(Given problem)
Copy only what runs from the line containing "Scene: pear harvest" to the last line, both included, keeping it exact and omitting pictures.

(Given information)
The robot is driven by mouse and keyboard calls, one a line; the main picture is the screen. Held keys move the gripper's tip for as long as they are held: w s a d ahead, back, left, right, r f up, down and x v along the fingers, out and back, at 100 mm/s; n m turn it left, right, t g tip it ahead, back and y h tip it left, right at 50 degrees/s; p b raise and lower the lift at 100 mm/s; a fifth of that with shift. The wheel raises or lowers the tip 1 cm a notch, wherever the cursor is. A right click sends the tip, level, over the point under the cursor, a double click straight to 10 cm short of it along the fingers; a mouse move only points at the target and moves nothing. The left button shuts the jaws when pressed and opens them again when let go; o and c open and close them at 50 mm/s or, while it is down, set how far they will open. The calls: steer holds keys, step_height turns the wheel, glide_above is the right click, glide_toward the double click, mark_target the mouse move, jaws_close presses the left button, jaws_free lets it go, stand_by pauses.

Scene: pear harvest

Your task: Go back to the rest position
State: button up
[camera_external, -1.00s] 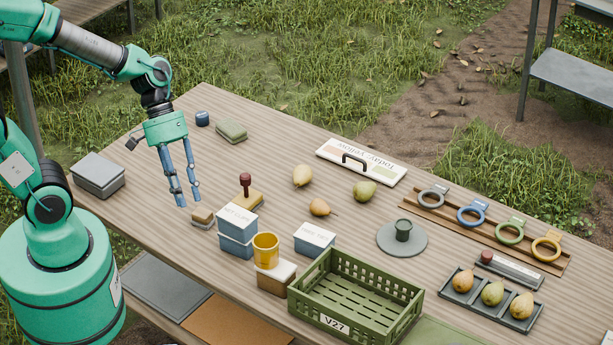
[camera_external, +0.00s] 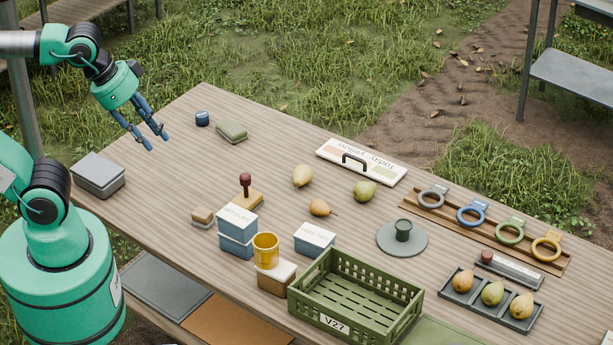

(Result of the exercise)
Scene: pear harvest

Your task: Go back to the rest position
State: button up
[camera_external, -1.00s] 
[camera_external, +0.00s] 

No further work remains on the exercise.